Backdoor

The story of Singapore women’s national basketball team:
an anthropological and visual inquiry as a reflection on the mental health and sporting culture of Singapore 

Basketball, is a game of opportunities. Chances you create, in movement, in motion. For your teammate, for your team,
and most of all, for yourself.


 

Mental health and sports were two words that are hardly mentioned together in the same sentence for decades. That was before the new wave of growing attention drawn to mental health amongst elite athletes. In fact, anxiety, and depression are not uncommon, they were just never openly talked about. While looking beyond the physical and mental state of self as an athlete, lies many barriers to overcome, more often than so, unsaid.

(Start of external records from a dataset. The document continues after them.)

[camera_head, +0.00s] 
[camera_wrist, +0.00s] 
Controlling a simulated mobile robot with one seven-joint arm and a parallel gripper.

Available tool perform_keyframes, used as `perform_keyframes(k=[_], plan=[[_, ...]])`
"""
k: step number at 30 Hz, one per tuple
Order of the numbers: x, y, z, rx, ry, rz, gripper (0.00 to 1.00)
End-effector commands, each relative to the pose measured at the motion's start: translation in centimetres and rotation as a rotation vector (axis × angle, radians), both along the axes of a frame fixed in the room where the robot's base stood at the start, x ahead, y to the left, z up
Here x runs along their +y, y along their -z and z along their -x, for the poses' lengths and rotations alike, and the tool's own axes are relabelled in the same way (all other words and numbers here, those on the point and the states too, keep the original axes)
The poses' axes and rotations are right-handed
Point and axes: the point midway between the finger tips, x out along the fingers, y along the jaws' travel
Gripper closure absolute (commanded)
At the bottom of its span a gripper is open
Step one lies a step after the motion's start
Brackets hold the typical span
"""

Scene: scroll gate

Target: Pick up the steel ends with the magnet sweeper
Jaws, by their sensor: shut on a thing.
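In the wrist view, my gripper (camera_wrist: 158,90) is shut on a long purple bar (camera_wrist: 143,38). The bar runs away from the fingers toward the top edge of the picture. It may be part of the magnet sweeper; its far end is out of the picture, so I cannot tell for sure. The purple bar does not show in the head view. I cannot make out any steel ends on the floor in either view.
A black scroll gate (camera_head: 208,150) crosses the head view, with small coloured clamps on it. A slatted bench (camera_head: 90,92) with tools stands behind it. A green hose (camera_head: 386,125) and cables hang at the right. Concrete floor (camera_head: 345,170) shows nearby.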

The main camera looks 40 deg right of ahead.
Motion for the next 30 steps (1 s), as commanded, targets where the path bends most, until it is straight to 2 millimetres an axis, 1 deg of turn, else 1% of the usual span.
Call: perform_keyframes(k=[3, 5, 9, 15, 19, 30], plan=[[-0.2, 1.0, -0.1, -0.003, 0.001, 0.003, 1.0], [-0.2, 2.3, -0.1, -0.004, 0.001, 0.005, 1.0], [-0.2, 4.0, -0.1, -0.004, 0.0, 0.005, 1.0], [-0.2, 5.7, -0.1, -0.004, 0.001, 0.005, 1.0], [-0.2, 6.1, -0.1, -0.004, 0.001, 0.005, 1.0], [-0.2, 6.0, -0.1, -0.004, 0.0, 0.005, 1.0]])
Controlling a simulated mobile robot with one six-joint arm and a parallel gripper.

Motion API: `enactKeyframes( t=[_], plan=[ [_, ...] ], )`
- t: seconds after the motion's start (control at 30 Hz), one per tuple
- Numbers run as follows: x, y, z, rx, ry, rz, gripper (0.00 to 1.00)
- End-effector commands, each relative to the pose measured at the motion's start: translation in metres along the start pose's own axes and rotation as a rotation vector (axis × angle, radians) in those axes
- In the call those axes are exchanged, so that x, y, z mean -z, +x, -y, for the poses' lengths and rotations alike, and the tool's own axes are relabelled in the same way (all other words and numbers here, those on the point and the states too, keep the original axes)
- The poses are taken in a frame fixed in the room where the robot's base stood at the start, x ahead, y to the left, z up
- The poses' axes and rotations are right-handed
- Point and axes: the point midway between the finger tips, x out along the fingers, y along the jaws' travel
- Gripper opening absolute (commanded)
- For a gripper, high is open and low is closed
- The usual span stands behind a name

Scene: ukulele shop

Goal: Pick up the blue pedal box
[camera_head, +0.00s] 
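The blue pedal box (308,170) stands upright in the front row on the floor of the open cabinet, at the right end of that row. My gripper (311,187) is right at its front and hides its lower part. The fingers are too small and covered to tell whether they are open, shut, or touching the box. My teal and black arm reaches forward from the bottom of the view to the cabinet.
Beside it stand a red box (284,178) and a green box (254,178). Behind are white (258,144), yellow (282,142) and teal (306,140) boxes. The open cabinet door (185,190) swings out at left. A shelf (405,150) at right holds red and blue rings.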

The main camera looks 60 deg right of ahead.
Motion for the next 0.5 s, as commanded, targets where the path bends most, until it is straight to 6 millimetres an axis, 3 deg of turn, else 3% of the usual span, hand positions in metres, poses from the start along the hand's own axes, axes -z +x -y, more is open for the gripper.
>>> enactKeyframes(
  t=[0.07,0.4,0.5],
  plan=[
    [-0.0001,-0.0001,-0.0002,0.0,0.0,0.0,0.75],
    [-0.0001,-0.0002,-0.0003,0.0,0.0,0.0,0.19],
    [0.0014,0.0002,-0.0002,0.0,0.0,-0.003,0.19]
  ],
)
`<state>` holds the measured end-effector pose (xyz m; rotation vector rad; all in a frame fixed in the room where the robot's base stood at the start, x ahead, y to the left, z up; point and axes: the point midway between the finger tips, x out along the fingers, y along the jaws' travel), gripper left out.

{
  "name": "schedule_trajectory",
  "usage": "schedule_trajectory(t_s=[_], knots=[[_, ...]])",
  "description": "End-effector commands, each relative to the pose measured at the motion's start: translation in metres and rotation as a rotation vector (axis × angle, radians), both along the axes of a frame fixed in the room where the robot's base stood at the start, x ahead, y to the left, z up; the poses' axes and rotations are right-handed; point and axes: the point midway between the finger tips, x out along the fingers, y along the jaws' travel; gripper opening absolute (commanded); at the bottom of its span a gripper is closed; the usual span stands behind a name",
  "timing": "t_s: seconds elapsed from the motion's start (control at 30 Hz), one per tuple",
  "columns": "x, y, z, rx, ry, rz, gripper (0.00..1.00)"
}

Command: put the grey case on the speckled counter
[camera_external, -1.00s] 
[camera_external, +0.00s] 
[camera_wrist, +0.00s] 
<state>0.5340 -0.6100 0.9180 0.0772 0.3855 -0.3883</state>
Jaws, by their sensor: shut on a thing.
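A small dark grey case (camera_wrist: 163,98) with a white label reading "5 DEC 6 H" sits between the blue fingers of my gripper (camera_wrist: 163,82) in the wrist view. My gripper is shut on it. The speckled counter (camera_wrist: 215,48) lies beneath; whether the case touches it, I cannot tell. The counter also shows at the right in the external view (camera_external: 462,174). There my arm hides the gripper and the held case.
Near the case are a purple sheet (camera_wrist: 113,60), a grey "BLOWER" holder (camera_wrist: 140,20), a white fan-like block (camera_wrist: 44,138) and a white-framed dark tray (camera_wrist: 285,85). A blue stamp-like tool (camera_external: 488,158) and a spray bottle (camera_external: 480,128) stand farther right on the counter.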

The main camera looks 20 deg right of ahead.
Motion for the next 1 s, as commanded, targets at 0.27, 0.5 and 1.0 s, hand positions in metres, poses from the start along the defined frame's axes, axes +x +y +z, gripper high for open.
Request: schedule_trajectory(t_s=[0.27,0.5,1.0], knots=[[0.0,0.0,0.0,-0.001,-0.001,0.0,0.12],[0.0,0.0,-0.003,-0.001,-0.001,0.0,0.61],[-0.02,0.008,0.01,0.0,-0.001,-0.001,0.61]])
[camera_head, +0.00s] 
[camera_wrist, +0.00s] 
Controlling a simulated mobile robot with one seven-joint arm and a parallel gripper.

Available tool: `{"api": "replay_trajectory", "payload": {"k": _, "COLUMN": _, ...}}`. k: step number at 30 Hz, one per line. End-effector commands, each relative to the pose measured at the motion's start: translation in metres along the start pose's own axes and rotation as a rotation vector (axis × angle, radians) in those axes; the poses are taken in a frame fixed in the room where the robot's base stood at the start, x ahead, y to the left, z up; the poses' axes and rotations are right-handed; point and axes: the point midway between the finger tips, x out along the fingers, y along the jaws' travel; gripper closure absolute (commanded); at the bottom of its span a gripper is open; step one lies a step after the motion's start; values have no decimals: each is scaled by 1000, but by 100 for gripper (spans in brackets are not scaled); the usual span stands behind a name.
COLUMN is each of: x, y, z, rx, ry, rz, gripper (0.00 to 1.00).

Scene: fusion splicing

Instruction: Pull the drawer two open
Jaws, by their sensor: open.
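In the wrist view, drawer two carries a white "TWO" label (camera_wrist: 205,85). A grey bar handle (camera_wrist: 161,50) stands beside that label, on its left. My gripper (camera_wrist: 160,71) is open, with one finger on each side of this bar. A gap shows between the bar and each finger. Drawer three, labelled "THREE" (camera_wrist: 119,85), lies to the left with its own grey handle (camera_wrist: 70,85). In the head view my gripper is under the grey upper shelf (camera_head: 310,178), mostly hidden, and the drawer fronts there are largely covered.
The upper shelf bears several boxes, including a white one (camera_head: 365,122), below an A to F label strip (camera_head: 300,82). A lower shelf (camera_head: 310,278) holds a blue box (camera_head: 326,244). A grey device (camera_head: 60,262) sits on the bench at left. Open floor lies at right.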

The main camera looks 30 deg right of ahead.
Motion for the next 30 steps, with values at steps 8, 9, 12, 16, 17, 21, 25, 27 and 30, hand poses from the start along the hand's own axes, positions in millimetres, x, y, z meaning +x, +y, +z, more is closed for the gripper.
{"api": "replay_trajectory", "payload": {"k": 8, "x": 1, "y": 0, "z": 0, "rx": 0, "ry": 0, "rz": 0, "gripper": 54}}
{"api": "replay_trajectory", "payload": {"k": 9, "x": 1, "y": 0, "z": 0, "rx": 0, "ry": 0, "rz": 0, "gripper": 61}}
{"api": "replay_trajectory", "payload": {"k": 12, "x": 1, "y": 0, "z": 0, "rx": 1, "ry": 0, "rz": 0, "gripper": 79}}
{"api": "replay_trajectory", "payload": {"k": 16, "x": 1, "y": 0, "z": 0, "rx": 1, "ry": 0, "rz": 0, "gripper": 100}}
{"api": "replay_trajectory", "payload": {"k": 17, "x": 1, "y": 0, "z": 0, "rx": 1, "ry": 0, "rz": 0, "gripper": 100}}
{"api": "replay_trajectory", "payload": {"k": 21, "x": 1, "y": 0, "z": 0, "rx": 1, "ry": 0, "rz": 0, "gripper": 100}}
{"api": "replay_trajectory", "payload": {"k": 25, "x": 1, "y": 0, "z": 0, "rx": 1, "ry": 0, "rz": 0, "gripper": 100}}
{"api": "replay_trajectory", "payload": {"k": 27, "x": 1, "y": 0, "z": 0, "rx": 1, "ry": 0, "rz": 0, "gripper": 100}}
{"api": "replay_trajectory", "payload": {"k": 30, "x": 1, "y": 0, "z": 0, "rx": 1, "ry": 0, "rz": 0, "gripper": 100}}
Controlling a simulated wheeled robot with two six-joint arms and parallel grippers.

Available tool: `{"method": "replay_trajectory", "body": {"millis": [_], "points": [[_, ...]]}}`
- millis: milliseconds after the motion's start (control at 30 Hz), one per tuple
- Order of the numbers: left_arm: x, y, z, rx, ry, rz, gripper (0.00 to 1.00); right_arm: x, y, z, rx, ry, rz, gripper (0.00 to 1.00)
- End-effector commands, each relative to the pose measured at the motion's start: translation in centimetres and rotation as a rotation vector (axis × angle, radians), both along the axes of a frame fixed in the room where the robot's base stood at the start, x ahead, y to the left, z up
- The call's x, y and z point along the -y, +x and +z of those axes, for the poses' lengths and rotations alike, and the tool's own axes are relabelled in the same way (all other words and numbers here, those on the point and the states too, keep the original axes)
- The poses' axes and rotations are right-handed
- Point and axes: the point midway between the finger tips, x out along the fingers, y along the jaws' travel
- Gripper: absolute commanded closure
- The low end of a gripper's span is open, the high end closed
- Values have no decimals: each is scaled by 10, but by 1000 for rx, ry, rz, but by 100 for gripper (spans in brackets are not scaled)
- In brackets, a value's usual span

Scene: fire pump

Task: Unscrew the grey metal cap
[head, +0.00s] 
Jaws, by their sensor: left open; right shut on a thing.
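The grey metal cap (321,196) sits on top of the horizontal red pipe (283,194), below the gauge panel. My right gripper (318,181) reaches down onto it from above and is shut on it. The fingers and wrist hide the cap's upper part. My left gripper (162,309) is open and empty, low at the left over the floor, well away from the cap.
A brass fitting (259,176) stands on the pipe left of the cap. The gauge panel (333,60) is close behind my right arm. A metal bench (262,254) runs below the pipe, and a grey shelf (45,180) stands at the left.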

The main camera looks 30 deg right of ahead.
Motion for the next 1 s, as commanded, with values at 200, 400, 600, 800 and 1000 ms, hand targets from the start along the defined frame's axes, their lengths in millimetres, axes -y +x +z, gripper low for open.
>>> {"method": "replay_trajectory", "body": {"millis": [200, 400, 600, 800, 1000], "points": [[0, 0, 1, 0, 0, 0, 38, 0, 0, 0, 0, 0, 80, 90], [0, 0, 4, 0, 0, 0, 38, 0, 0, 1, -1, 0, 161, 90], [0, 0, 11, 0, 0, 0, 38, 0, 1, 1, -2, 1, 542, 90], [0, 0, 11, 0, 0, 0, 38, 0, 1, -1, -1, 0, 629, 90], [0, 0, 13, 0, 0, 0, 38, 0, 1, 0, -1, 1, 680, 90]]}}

Being athletes in Singapore, the reality is that there is typically no space for full-time athletes to exist.

 

Those that do are usually those in individual sports. With a small sporting talent pool, having female team pro-athletes are almost non-existent. All, but these rare few, are practically juggling between a day job and a heavily packed training schedule, stretching their 24 hours to the limit. Given the stigma of mental health in Singapore, many do not broach the topic, much less in the sporting environment. Together with the lack of time in Singaporean athletes’ lives, conversations are tough to have.

 

This anthropological and visual research hopes to explore and contextualise the struggles, expectations, and breakthroughs of the female national basketball players as a reflection of the mental health and sporting culture of Singapore. By highlighting images and in-depth interviews taken from players that were part of the Singapore’s women basketball team, it seeks to tell a visual story of the pressure and path of a female Singaporean basketball player through their commitment, dedication and ultimately their performance in the sport.